The attacks on Jews and Jewish institutions—concentrated in the first years of the new century—aroused concern not because of their scale, or even on account of their racist character, but because of their implicitly inter-communal nature. This was not the old European anti-Semitism: for those seeking scapegoats for their discontents, Jews were no longer the target of choice. Indeed, they ranked well down the pecking order. A French poll in January 2004 found that whereas 10 percent of those questioned admitted to disliking Jews, a far higher number—23 percent—disliked ‘North Africans’. Racially motivated attacks on Arabs—or, varying by country, on Turks, Indians, Pakistanis, Bangladeshis, Senegalese and other visible minorities—were far more numerous than assaults on Jews.
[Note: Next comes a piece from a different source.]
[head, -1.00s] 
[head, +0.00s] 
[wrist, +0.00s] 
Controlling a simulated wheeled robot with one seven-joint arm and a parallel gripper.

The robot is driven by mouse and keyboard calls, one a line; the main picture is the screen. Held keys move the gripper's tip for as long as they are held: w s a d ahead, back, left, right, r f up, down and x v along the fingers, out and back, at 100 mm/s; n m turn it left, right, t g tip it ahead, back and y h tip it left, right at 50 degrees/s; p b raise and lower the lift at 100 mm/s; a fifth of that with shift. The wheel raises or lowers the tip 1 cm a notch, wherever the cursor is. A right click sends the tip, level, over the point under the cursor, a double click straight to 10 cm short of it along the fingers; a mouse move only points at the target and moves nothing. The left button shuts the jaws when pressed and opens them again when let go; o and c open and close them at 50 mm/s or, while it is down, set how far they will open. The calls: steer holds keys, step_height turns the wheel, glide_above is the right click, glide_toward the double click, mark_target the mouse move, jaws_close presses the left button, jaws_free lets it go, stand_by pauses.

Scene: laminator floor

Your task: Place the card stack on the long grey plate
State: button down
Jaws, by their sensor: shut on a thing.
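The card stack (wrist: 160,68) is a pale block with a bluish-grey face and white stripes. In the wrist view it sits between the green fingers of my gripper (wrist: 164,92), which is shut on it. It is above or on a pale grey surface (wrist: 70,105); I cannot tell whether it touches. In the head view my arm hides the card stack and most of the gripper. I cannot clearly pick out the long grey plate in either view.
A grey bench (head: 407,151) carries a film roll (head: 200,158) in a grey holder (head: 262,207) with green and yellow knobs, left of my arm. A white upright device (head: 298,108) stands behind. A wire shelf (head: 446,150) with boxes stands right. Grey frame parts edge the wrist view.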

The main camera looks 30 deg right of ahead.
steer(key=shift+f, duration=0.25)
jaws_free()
In some cities they were endemic.
The troubling aspect of the new anti-Semitism was that while, once again, Jews were the victims, now it was Arabs (or Muslims) who were the perpetrators. The only exception to this rule appeared to be in Germany, where the renascent extreme Right did not trouble itself to distinguish between immigrants, Jews and other ‘non-Germans’. But Germany, for obvious reasons, was a special case. Elsewhere the public authorities worried more about the growing alienation of their Arab and other Muslim communities than they did about any putative revival of Fascism. They were probably right.
In contrast to the United States, which continued to treat ‘Islam’ and Muslims as a distant challenge, alien and hostile, best addressed by heightened security and ‘pre-emptive war’, Europe’s governments had good reason to see the matter very differently. In France especially, the crisis in the Middle East was no longer a matter of foreign policy: it had become a domestic problem. The transmigration of passions and frustrations from persecuted Arabs in Palestine to their angry, dispirited brethren in Paris should not have come as a surprise—it was, after all, another legacy of empire.